**Exercise directions**
Reproduce exactly the lines from the one containing "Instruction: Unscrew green" through the one containing "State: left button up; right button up", both included, and nothing else.

**Records shown**

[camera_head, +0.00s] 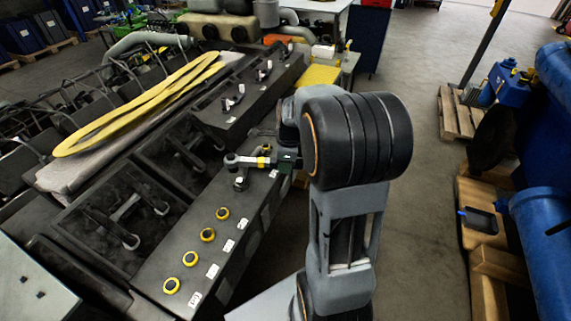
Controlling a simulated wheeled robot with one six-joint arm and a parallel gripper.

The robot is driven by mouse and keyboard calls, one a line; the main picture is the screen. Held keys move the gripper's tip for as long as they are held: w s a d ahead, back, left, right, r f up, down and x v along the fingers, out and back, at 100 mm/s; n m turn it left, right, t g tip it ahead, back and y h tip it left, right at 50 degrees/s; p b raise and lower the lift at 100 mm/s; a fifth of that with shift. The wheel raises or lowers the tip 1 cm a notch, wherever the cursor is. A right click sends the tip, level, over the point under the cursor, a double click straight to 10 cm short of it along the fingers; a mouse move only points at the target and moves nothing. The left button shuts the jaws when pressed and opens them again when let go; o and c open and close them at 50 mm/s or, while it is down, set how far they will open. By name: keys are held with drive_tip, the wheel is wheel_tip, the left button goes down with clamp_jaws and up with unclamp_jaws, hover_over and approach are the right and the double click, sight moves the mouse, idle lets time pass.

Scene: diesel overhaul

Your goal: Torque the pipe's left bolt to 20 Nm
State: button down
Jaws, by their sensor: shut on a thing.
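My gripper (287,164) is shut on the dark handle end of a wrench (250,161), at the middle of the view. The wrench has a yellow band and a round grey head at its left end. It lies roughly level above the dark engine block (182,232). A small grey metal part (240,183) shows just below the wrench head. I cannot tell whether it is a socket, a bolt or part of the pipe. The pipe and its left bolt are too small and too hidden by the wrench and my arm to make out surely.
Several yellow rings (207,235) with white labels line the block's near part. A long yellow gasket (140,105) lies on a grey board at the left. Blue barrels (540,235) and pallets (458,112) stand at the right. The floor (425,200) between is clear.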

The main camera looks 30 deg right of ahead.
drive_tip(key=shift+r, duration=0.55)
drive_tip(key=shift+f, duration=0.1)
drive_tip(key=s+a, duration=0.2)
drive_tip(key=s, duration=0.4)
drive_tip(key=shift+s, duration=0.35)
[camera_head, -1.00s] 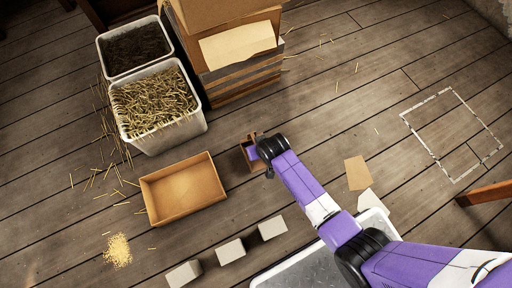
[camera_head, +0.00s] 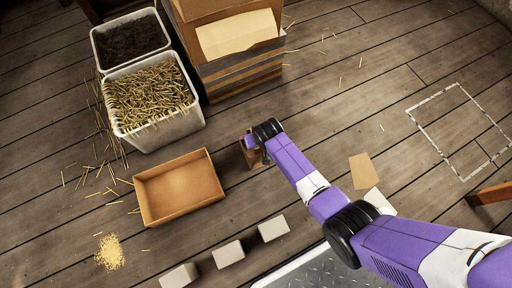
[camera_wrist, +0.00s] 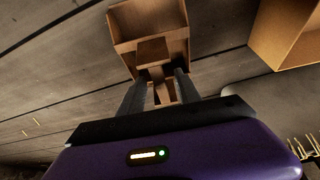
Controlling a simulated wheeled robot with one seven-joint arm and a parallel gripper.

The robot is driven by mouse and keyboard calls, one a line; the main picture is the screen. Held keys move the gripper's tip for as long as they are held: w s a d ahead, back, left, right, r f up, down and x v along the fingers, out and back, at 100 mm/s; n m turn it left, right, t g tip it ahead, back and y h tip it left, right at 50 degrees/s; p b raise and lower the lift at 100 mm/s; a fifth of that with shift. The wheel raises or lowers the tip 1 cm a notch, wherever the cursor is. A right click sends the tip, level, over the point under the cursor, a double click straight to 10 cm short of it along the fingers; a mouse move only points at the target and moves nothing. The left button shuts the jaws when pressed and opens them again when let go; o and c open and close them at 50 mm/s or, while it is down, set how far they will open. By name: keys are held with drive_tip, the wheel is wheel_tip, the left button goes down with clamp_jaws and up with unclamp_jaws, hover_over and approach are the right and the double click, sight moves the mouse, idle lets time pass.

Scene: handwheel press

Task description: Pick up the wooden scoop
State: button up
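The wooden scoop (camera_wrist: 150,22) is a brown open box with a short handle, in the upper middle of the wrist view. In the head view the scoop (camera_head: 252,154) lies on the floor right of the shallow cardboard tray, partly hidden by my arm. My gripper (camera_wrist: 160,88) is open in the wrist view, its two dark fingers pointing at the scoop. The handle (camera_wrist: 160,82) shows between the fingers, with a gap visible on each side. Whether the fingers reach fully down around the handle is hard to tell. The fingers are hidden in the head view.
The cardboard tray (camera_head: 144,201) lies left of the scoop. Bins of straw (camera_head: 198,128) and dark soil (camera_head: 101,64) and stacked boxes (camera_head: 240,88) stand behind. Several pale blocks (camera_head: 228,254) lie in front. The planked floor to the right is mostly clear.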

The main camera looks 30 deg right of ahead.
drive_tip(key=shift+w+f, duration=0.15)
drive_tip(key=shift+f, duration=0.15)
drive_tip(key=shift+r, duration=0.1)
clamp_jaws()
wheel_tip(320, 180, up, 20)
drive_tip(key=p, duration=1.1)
...
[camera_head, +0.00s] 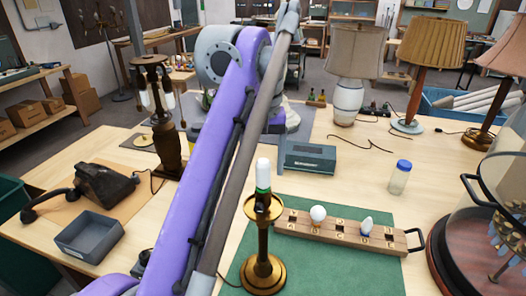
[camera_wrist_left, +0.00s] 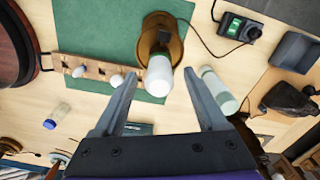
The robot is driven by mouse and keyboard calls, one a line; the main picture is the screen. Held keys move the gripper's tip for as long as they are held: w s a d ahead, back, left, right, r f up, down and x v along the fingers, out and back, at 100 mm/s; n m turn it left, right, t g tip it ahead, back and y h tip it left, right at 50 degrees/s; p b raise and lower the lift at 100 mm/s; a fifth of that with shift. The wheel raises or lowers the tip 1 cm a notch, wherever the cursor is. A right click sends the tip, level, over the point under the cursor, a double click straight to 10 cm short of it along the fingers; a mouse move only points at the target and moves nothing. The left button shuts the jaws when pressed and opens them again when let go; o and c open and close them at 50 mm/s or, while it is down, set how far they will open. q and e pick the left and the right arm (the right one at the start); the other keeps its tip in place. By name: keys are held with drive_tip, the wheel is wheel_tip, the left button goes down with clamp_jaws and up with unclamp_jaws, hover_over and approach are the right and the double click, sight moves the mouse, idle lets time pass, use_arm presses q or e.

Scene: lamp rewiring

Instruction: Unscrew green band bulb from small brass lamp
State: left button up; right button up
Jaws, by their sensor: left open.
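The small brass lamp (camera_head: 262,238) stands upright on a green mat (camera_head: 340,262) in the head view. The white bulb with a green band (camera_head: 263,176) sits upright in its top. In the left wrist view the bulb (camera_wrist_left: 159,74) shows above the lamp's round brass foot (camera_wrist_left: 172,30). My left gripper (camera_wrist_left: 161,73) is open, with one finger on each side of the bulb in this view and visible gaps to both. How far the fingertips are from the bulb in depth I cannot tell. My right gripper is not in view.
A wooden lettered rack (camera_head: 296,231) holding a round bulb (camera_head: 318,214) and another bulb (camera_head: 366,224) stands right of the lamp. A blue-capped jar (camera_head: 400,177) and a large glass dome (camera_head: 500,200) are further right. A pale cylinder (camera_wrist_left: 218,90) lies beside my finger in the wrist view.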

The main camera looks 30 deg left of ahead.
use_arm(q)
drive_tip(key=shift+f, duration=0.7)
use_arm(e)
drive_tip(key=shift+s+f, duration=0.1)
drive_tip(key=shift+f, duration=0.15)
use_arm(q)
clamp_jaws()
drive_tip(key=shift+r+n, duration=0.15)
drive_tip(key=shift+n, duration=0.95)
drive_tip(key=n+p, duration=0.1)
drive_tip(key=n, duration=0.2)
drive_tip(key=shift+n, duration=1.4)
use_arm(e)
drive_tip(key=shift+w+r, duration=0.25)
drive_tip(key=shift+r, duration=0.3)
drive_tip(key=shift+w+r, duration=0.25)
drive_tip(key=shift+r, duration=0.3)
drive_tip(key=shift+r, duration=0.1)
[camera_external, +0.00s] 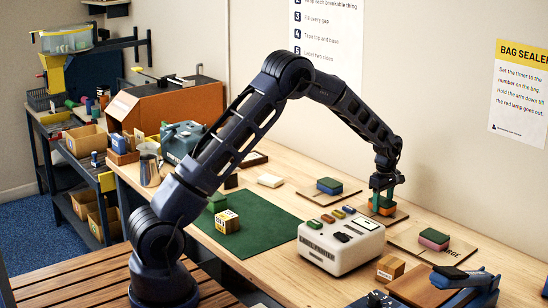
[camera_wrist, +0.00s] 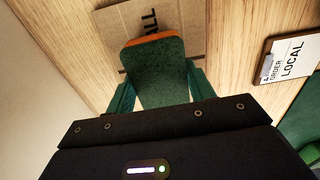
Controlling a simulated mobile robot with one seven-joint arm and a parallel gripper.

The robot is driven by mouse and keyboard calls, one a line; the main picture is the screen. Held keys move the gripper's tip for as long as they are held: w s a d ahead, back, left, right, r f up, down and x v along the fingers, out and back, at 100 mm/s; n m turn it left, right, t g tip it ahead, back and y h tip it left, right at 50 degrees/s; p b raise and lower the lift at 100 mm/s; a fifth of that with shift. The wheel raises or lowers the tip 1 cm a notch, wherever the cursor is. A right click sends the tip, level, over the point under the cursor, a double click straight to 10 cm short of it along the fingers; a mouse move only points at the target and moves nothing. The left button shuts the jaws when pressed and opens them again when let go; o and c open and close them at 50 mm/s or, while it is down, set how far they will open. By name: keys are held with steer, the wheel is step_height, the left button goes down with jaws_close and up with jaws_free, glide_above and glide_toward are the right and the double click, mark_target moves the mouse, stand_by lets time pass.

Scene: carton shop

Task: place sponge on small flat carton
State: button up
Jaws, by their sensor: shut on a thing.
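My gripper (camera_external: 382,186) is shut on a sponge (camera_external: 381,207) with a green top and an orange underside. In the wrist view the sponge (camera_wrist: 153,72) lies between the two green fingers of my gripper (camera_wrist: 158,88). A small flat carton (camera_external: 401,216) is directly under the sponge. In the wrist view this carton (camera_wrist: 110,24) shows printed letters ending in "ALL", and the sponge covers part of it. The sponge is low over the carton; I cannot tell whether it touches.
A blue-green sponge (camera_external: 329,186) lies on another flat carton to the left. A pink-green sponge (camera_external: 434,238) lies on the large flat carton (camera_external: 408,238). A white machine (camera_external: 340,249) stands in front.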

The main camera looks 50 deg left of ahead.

**Solution for this problem**
Instruction: Unscrew green band bulb from small brass lamp
State: left button up; right button up

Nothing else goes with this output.